__The task__
Beginning with the first line of the data below, reproduce every line unchanged, ending with the line that holds "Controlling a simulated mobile".

___

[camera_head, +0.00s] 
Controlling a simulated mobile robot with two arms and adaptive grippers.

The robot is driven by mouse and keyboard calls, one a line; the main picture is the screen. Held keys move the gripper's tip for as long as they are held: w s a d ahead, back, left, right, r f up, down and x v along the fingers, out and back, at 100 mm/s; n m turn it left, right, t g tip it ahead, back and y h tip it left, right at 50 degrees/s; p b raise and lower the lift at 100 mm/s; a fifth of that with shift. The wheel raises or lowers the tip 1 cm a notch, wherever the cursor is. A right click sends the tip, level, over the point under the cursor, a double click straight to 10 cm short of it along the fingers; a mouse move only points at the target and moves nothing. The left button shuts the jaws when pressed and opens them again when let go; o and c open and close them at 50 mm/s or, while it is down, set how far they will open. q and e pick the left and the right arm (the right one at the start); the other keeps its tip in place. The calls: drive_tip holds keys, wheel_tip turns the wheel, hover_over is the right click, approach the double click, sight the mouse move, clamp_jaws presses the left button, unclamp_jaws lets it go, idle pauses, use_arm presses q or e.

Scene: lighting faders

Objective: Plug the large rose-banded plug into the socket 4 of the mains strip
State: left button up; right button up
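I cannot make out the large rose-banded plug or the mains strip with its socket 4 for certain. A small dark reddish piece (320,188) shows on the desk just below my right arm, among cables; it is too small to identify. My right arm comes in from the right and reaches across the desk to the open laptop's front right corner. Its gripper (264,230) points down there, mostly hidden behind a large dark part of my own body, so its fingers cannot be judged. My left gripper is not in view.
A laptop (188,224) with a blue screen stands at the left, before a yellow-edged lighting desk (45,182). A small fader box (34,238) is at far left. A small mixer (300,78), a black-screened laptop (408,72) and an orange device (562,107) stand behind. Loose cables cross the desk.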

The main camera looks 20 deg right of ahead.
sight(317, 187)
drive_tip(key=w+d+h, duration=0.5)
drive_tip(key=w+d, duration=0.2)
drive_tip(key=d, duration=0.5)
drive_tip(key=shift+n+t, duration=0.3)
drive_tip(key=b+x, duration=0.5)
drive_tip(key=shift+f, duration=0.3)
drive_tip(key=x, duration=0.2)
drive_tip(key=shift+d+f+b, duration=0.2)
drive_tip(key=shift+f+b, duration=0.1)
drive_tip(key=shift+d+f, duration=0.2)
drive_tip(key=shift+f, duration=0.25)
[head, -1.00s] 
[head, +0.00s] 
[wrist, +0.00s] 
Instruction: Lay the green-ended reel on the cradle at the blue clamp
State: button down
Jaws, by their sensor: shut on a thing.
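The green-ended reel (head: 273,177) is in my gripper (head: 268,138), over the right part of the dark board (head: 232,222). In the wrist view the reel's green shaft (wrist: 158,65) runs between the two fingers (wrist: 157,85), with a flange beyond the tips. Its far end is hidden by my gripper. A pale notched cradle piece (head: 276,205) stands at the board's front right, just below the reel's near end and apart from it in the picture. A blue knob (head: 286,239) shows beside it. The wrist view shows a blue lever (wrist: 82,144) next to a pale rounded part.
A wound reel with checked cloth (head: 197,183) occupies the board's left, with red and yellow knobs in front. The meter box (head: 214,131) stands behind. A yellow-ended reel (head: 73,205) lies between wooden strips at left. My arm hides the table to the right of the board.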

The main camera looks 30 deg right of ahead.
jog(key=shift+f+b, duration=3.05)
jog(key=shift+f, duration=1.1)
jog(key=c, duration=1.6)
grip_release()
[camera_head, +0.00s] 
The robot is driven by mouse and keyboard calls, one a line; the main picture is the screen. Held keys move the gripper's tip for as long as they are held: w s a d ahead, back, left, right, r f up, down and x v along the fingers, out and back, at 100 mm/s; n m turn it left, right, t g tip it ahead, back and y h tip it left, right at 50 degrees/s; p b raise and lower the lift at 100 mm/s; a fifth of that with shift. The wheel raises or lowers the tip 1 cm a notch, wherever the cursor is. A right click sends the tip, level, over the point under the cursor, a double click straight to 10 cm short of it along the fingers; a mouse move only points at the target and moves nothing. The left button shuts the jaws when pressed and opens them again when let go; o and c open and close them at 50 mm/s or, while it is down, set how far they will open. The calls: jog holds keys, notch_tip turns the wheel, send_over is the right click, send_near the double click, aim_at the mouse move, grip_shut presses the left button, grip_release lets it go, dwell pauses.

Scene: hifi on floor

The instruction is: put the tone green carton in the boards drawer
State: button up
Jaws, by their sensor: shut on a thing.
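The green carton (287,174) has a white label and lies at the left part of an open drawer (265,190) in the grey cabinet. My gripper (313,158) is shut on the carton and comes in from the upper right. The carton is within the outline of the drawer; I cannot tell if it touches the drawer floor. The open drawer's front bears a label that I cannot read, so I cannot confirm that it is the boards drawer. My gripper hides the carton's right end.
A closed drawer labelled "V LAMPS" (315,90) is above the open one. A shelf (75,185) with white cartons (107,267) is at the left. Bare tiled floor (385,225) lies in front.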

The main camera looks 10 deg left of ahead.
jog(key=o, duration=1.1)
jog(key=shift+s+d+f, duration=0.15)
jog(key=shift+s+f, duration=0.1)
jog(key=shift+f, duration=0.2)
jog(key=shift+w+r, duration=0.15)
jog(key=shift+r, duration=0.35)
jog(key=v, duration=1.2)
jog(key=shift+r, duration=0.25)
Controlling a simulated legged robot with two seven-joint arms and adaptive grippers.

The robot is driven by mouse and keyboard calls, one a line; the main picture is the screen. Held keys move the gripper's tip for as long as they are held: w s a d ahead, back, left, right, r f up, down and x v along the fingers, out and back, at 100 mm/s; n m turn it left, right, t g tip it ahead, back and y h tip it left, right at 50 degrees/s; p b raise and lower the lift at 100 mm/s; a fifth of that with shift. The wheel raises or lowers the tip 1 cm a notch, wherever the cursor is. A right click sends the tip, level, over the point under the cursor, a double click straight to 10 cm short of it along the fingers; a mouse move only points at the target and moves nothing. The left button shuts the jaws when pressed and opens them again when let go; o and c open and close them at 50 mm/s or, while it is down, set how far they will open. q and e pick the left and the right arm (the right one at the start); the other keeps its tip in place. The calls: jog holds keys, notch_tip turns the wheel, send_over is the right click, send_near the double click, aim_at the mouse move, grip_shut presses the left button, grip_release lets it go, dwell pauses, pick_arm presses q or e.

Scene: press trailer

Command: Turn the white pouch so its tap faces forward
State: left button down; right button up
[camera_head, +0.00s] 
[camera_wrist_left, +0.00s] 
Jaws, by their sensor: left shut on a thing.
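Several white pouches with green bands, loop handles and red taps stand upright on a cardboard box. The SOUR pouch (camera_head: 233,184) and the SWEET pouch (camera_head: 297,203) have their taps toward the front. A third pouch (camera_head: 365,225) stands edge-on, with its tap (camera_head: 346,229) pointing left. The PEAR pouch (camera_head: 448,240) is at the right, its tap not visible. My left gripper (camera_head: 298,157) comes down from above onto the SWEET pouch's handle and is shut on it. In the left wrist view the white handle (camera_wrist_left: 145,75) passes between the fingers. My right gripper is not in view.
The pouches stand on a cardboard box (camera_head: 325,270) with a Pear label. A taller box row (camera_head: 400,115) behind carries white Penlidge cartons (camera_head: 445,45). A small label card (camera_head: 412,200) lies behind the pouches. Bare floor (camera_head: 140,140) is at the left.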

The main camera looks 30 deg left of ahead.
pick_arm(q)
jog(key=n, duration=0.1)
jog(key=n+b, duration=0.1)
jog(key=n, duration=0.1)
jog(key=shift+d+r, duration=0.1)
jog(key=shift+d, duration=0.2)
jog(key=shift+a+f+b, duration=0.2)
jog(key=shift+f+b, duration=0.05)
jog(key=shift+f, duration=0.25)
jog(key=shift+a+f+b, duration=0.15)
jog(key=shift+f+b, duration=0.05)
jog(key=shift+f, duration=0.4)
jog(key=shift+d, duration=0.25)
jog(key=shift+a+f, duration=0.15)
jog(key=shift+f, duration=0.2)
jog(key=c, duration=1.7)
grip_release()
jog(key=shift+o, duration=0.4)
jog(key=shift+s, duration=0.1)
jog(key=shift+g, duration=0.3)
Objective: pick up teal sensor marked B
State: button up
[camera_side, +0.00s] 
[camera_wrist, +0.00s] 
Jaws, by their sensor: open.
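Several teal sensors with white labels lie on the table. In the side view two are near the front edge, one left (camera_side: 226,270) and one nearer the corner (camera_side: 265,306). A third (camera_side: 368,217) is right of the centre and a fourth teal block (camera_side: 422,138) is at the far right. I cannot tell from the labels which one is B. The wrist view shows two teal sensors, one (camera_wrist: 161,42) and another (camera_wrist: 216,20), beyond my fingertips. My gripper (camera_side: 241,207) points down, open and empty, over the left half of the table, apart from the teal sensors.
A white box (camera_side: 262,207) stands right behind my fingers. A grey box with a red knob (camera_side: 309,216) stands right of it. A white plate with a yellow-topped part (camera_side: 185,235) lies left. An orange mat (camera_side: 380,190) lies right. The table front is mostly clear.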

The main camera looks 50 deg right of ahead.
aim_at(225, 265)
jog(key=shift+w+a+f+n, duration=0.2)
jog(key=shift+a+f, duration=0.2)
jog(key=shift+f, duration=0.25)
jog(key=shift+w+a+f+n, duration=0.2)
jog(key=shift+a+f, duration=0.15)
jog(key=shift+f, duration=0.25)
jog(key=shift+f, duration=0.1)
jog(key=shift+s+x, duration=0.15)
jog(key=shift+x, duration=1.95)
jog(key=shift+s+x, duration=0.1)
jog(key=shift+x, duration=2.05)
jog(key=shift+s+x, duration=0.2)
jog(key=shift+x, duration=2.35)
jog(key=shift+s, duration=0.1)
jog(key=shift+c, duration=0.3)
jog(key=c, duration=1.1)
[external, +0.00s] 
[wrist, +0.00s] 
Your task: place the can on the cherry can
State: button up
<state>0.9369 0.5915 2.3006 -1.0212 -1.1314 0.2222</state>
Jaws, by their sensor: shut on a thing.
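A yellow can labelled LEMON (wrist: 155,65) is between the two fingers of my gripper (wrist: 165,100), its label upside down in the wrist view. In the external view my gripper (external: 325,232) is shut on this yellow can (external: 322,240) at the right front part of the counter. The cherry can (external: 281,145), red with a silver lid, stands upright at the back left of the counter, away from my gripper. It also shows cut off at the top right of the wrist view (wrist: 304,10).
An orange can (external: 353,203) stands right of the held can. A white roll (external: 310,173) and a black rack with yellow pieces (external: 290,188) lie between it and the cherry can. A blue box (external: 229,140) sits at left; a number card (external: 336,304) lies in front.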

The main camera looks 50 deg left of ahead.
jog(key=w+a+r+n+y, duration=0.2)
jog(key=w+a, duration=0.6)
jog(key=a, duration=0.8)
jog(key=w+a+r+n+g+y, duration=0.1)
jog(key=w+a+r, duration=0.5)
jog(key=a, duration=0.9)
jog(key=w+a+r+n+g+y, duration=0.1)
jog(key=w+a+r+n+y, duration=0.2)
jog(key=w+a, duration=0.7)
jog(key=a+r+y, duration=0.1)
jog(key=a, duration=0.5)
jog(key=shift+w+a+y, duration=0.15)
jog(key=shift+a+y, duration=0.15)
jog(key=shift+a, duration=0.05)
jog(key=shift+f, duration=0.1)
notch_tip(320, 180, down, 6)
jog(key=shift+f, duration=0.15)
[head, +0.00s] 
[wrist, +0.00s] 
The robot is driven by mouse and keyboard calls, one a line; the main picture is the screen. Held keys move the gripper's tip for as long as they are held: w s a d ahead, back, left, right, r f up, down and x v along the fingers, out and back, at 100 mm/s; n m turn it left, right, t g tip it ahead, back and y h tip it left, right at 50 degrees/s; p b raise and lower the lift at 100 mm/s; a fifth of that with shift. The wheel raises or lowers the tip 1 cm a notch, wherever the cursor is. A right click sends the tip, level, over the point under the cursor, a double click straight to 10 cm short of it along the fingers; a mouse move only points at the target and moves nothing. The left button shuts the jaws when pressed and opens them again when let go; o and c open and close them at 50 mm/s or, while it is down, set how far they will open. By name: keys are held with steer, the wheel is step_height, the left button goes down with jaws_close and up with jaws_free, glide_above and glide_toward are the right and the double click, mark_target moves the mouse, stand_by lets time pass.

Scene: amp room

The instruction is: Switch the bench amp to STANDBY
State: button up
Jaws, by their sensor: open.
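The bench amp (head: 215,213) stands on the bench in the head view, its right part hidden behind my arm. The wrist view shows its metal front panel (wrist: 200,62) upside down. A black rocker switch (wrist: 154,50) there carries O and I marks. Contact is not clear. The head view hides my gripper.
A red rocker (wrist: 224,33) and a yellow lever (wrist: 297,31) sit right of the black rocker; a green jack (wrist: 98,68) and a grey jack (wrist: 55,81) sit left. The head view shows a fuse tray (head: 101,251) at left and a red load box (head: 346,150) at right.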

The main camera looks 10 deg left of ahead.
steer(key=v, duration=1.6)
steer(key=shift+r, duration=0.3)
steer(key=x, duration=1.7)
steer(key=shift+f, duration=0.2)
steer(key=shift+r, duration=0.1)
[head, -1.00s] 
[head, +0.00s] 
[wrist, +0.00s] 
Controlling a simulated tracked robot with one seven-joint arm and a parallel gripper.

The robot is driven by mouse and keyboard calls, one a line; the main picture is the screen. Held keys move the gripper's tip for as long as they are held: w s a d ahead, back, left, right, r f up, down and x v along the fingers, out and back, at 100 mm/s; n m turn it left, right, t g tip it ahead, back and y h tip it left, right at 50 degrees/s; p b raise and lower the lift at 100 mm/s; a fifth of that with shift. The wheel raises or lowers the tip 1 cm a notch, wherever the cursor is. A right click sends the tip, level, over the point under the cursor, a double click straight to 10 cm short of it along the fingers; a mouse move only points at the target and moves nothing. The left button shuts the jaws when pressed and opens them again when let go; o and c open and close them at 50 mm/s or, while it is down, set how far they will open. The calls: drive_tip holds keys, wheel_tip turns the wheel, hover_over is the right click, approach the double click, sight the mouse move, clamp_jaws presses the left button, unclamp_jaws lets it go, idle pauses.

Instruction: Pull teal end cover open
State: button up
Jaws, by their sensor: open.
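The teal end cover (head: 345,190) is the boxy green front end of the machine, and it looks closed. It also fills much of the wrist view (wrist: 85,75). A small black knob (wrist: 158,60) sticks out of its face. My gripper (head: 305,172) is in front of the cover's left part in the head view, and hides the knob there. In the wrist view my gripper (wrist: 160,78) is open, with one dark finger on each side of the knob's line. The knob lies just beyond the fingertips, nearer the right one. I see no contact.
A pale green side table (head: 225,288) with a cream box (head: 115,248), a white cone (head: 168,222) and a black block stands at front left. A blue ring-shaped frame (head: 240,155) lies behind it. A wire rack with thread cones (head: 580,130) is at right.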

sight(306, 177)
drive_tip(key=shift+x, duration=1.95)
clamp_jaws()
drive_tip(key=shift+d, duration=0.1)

___

__Final result__
[camera_head, +0.00s] 
Controlling a simulated mobile robot with two arms and adaptive grippers.

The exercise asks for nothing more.